Needing cash, EDF is in talks to sell just under half of its power unit RTE for over four billion euros, a source close the negotiations told AFP Thursday.

And earlier this week, the French government said it would foot three billion euros of a four-billion capital increase by EDF.

But unions still fear for EDF's financial survival and have asked for a delay of at least three years of any decision on the British nuclear plans, even waging a court battle to stop the momentum.

The Hinkley Point project is one of the world's most costly nuclear power plant projects.

"The situation in the company is extremely tense, and the chairman is more than ever isolated from his top managers and from unions," said one union source.

EDF chief financial officer Thomas Piquemal resigned in March over the threat the project represents to the company's finances, and chairman Jean-Bernard Levy acknowledged that the company's "financial trajectory is taut".

EPR reactors, developed mostly by France's Areva, are the latest generation of nuclear reactors and among the most powerful in the world, and according to Areva, the safest.

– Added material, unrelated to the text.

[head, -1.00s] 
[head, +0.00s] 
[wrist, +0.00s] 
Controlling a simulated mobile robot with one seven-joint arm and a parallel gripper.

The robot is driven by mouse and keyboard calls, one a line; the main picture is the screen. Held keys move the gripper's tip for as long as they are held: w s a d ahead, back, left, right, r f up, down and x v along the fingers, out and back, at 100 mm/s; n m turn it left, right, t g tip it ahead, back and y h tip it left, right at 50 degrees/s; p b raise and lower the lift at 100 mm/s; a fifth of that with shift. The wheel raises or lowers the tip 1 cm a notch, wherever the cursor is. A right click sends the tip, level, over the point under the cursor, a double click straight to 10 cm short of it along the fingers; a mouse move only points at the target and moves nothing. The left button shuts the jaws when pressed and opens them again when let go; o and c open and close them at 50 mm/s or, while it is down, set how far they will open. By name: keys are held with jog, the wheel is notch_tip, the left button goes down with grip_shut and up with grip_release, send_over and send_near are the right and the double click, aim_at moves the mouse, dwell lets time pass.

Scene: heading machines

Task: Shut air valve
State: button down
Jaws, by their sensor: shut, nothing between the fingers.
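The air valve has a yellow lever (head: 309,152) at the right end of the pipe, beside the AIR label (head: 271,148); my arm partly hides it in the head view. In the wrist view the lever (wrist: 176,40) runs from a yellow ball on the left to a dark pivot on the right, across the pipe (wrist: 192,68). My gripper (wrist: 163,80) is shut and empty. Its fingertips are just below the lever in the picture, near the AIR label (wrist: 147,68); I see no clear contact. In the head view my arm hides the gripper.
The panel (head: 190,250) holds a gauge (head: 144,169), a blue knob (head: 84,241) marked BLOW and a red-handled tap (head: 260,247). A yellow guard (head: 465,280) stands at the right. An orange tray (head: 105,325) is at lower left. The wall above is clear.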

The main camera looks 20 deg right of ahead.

There are only two other ongoing EPR reactor projects in Europe, one in Normandy in France and the other in Finland, and both have been plagued by delays and cost overruns.

- Doggedly determined -

The French government is doggedly determined to get Hinkley Point approved as it sees the project as crucial for the longterm viability of France's nuclear industry, which employs 220,000 people.

The British government is also in favour because the reactors will cover up to seven percent of Britain's electricity needs while helping the government meet its CO2 emissions targets because of relatively low carbon emissions from nuclear energy.

But British support is not unanimous, and criticism focuses on the growing difference between an electricity price guarantee for EDF, subsidised by the British taxpayer, and current falling energy prices.

EDF would be guaranteed £92.50 per megawatt hour produced by Hinkley Point over 35 years, giving it an estimated nine percent of return on its capital.

But Britain's National Audit Office has warned that the potential cost of this subsidy had risen to £29.7 billion from a 2013 estimate of £6.1 billion because of the drop in energy prices.

A decision to back the project will require a simple majority among EDF's board members.

- Government one down -

The departure of Magnin means that the government representatives at Thursday's meeting are down to just five, who are expected to vote in favour of Hinkley Point.

The six staff representatives are firmly expected to vote against, with the leanings of the six independent board members uncertain.

The board meeting got underway at 1230 GMT and a decision may only come late in the evening.